| Material |
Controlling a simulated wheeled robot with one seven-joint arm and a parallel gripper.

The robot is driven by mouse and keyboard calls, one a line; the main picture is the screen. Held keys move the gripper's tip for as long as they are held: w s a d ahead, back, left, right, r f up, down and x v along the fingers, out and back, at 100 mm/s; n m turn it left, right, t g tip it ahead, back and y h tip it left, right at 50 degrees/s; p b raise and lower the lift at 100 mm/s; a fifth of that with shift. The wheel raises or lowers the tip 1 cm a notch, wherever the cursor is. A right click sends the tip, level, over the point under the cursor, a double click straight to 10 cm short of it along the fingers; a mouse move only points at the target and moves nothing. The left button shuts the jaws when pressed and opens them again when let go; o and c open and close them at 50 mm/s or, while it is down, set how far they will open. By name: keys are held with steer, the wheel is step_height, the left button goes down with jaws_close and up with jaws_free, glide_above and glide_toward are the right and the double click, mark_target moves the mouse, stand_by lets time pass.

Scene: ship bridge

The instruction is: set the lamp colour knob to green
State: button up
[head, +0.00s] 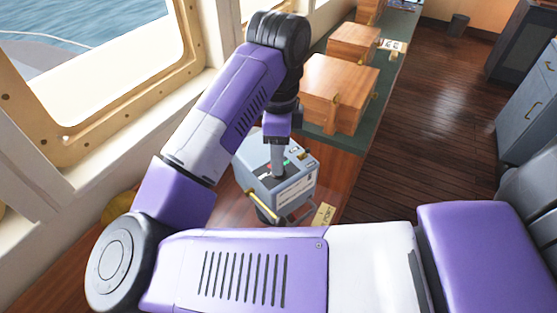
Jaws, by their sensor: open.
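A grey-blue box (256,180), which looks like the lamp unit, stands on the wooden counter below the window. Its top has a dark panel with small green and red marks. My gripper (278,174) points down over this panel, at or just above it. The gripper is open, but its fingertips are small and seen from behind. The colour knob cannot be made out; the gripper and forearm cover part of the panel. I cannot tell whether the fingers touch or surround the knob.
Wooden boxes (340,88) stand on the green counter top behind. The window frame (130,135) is close on the left. Open wooden floor (440,110) lies right.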

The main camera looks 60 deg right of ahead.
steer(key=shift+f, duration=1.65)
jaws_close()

| What you should do |
Leave the pictures out, then copy word for word only the lines from the one containing "The robot is" through the one containing "[head, +0.00s]", both included.

| Result of the exercise |
The robot is driven by mouse and keyboard calls, one a line; the main picture is the screen. Held keys move the gripper's tip for as long as they are held: w s a d ahead, back, left, right, r f up, down and x v along the fingers, out and back, at 100 mm/s; n m turn it left, right, t g tip it ahead, back and y h tip it left, right at 50 degrees/s; p b raise and lower the lift at 100 mm/s; a fifth of that with shift. The wheel raises or lowers the tip 1 cm a notch, wherever the cursor is. A right click sends the tip, level, over the point under the cursor, a double click straight to 10 cm short of it along the fingers; a mouse move only points at the target and moves nothing. The left button shuts the jaws when pressed and opens them again when let go; o and c open and close them at 50 mm/s or, while it is down, set how far they will open. By name: keys are held with steer, the wheel is step_height, the left button goes down with jaws_close and up with jaws_free, glide_above and glide_toward are the right and the double click, mark_target moves the mouse, stand_by lets time pass.

Scene: ship bridge

The instruction is: set the lamp colour knob to green
State: button up
[head, +0.00s] 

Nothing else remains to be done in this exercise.